Le travail méticuleux de J. Rolin nous fait comprendre qu’un lieu d’affrontement aussi sérié qu’une île n’est pas pour autant un isolat polémologique. Il est lié par la logistique, la manœuvre guerrière et par la mémoire à bien d’autres territoires distants, dont certains furent aussi terribles que les plages et les vallées de Peleliu (cf. les îles de Pavuvu et Banika aux Salomon). Le journaliste montre aussi les traces toujours visibles des combats, les détritus des lieux de vie, les infrastructures délabrées et les épaves abandonnées ici et là par l’aviation, la marine et les unités débarquées des corps de Marines. En passant, le narrateur rappelle que certaines armes laissées sur le terrain peuvent encore tuer. Les munitions non explosées (grenades, mortiers, roquettes,…) et les mines anti-personnel sont encore légion. Pour en débarrasser le pays, une ONG britannique - Cleared Ground Demining –, avec le soutien du gouvernement australien depuis 2011, est toujours à la tâche. La République n’est d’ailleurs que l’un des neuf Etats océaniens a toujours faire face à cette menace avec les Etat fédérés de Micronésie, les Kiribati, Nauru, la Papouasie Nouvelle Guinée, les îles Salomon, Tuvalu ou encore le Vanuatu. Le sol français du Pacifique n’est pas lui aussi exempt de ces engins de mort. En quittant ses cantonnements de Wallis-et-Futuna, l’armée américaine a déversé dans les tréfonds du lac Lalolalo ses engins de mort. De nos jours, des pêcheurs imprudents cherchent à en retirer les explosifs pour de la pêche à la dynamite au large. Des comportements aussi dangereux qu’incongrus mais que l’on observe en bien d’autres lieux du Pacifique. Aux Palaos, les conservateurs des musées de Koror voient ainsi de temps à autres des villageois venir leur proposer et déposer devant leurs entrées ces munitions non explosées et ainsi enrichir croient-ils leurs collections consacrées à la Seconde guerre mondiale.

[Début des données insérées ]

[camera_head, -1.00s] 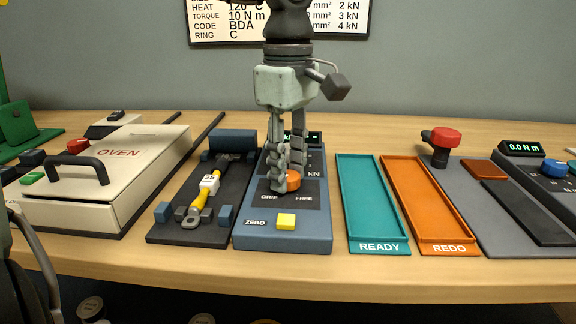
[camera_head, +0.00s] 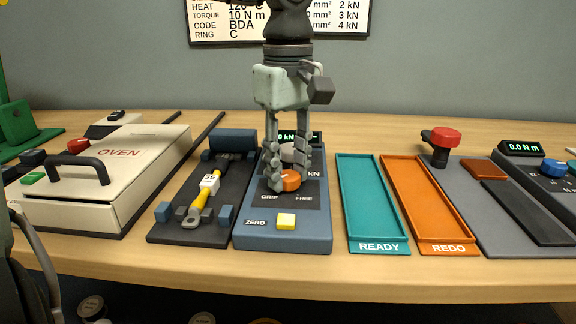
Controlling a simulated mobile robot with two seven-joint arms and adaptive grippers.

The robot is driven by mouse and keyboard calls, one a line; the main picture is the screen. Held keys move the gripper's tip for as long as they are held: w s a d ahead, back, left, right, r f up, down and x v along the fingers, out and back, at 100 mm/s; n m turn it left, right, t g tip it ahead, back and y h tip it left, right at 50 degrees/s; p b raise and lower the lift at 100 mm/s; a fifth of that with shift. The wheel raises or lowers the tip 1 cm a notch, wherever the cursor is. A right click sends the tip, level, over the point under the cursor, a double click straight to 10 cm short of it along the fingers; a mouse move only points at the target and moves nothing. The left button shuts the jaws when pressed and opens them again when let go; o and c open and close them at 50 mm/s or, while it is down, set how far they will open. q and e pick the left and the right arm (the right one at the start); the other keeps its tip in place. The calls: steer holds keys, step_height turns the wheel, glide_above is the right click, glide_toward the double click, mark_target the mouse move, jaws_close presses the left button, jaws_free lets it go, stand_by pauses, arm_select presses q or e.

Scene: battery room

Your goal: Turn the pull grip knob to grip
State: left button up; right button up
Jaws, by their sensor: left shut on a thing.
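The orange pull grip knob (camera_head: 291,181) sits on the blue-grey pull tester (camera_head: 250,236), above the printed words GRIP and FREE. My left gripper (camera_head: 288,176) points down over the tester. It is shut on the knob, with one finger at the knob's left side and the other behind it on the right. The gripper partly hides the small display and the lettering. The knob's pointer is too small to read, so I cannot tell its exact setting. My right gripper is not in view.
A yellow ZERO button (camera_head: 286,221) is just in front of the knob. Teal READY (camera_head: 370,205) and orange REDO (camera_head: 425,200) trays lie on the right.

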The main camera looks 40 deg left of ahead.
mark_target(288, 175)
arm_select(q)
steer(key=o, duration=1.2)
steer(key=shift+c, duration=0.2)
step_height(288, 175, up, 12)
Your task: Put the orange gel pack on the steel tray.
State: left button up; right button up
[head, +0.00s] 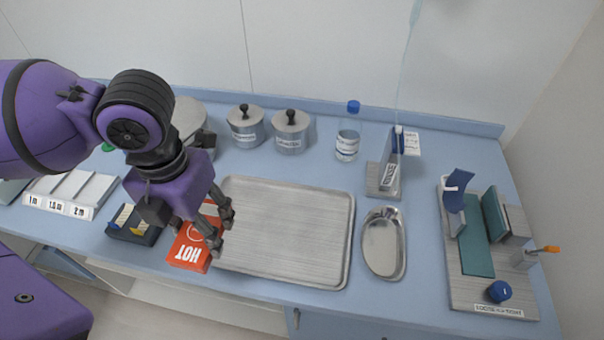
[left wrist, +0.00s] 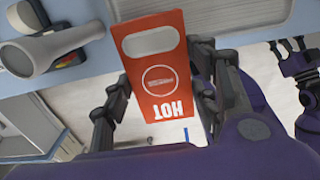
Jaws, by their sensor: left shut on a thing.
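The orange gel pack (head: 187,253), marked HOT, is at the left edge of the steel tray (head: 335,269) in the head view. It also shows in the left wrist view (left wrist: 158,75), between the fingers of my left gripper (left wrist: 158,100). My left gripper (head: 221,228) is shut on the pack and hides part of it in the head view. Whether the pack touches the counter is hard to tell. The tray is empty, and its edge shows at the top of the wrist view (left wrist: 235,18). My right gripper (left wrist: 292,58) is at the right of the wrist view, fingers apart and empty.
A small steel dish (head: 384,245) lies right of the tray. Two lidded jars (head: 290,132) and a blue-capped bottle (head: 348,140) stand behind it. A dark box (head: 133,229) is left of the pack. A board with several items (head: 474,245) is at the far right.

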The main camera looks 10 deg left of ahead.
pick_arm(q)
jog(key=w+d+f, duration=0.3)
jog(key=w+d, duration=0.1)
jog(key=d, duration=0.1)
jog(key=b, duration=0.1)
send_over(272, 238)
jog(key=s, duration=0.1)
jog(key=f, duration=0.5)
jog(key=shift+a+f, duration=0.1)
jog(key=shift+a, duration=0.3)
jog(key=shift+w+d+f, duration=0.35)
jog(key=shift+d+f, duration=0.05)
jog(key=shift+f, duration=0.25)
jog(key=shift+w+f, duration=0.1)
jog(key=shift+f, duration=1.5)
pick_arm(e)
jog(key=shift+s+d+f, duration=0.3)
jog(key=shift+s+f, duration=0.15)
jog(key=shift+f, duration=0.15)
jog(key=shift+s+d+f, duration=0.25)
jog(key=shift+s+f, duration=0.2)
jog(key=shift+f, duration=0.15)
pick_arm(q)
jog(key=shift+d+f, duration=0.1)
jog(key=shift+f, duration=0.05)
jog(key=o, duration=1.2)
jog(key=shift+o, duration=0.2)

Le souvenir de la guerre envahit tous les sens nous rappelle Jean Rolin. Bien que né en 1949, l’ex militant de la Gauche prolétarienne nous fait partager le caractère olfactif des combats. Les odeurs nauséabondes ne sont pas seulement la conséquence de la décomposition des corps des hommes dispersés sur quelques km² mais aussi celles des noix de coco – les plantations dédiées à la production de coprah n’étant plus entretenues – et d’un environnement saturé d’ordures. La guerre produit aussi ses sons, ceux du fracas incessant des armes et des bombardements, associés aux images que les artistes d’Hollywood (Jerry Colonna, Bob Hope, Frances Langford, Tony Romano, Patty Thomas,…) sont venus colporter par leurs shows jusqu’aux premières lignes d’affrontement.

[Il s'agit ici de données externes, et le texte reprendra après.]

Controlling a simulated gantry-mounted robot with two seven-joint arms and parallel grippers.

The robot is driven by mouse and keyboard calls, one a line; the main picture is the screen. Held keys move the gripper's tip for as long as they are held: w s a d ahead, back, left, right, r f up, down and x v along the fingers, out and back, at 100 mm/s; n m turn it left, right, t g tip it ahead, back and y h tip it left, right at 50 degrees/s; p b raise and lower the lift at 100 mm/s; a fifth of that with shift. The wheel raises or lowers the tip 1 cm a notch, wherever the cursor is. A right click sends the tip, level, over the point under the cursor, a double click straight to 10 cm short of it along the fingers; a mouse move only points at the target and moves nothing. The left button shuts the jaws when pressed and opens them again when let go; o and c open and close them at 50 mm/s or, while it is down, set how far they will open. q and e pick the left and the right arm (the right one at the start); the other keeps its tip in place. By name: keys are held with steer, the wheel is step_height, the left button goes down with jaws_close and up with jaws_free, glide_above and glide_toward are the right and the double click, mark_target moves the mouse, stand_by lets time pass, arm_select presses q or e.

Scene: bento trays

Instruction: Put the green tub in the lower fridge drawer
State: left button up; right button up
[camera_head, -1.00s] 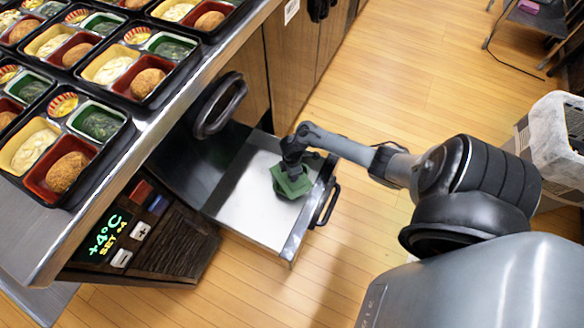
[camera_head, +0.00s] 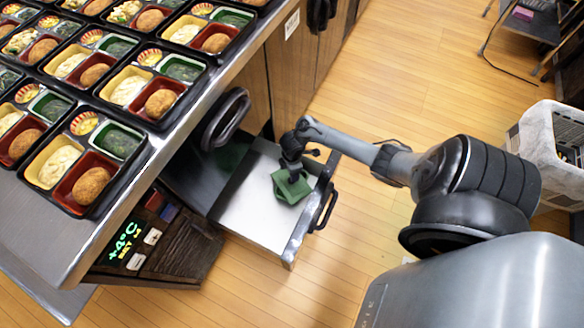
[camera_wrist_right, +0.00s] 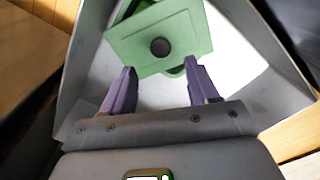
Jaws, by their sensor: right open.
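The green tub (camera_head: 293,187) is inside the open drawer (camera_head: 243,212), near its handle end, and looks tilted or turned. Its square green lid with a round dark knob shows in the right wrist view (camera_wrist_right: 130,45). My right gripper (camera_head: 291,170) is just above the tub. In the right wrist view its two purple fingers (camera_wrist_right: 162,80) are apart, at the near edge of the tub, with nothing clasped between them. Whether a finger still touches the tub I cannot tell. My left gripper is not in view.
Bento trays (camera_head: 88,205) fill the steel counter above the fridge. A black handle (camera_head: 225,118) juts out above the drawer; the drawer's own handle (camera_head: 325,206) is at its outer end. A white crate (camera_head: 545,140) stands at the right. The wooden floor beyond the drawer is clear.

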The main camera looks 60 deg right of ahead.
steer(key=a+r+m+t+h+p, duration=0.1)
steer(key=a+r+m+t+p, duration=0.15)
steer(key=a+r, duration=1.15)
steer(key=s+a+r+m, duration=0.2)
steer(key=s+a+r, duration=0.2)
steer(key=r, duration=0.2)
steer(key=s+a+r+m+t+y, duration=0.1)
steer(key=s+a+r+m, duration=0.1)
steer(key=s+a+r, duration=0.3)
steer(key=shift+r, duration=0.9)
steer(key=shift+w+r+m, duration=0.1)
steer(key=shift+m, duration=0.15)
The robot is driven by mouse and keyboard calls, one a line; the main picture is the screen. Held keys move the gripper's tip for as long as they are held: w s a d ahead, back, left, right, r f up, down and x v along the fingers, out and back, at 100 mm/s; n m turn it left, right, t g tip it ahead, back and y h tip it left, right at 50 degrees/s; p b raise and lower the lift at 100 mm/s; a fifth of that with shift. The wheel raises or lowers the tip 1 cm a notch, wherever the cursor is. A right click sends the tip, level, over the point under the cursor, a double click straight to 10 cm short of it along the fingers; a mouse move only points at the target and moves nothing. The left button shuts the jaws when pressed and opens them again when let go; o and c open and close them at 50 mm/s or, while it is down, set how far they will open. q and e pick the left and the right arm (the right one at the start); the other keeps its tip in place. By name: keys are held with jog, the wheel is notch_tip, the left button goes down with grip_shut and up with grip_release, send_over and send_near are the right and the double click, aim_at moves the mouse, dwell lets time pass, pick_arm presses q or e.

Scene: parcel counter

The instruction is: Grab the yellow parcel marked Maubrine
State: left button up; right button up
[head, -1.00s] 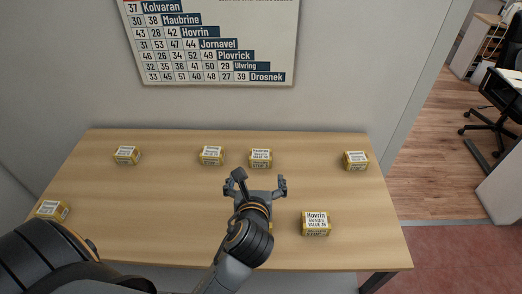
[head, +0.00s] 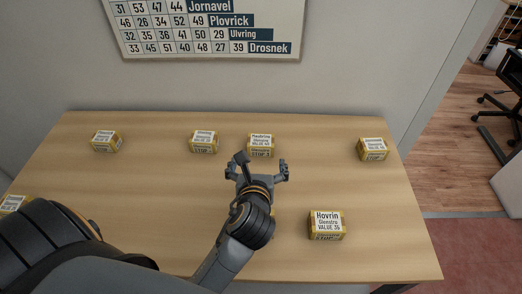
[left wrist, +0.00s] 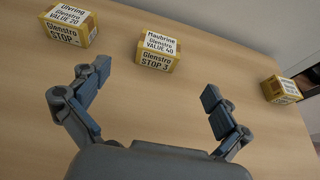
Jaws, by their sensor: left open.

L’expérience sensorielle de la guerre, on peut la ressentir jusqu’à nos jours. La marche difficile sur le calcaire corallien est une expérience inoubliable si on la vie en se remémorant la course de survie d’un Gi’s harnaché sortant en courant de son L.S.T. (Landing Ship Tank) qui vient de le débarquer sous les feux roulants de l’ennemi. Tant d’hommes sont morts sur les arpents de Peleliu qu’il est impossible de faire l’impasse sur les comportements du commandement, de ne pas évoquer les rivalités imbéciles ayant opposé le corps des Marines à l’armée de terre, la gestion de la peur, l’opiniâtreté des combats au corps-à-corps, l’horreur animale liée à la prolifération des rats et des crabes de terre ou encore le suicide au combat. L’horreur du chapitre guerrier de Pepeliu en a inauguré bien d’autres, ne serait-ce par les techniques de guerre employés : l’usage intensif des lance-flammes, des grenades thermites, des effets des canisters de napalm, pour n’en citer que quelques-unes.
Ce retour très documenté sur l’Histoire n’a pas empêché Jean Rolin de saisir toutes les réalités palaosiennes contemporaines. Les architectures urbaines peu avenantes de Koror, de Melekeok ou encore de Kloulklubed, là où a été inhumé le premier président des Palaos, Haruo Remeliik, assassiné en juin 1985, le caractère erratique des transports inter-îles, la médiocrité éditoriale de la presse locale, la production aux vues de tous d’herbes stupéfiantes (marijuana) et l’emprise des églises protestantes (ex. Adventiste).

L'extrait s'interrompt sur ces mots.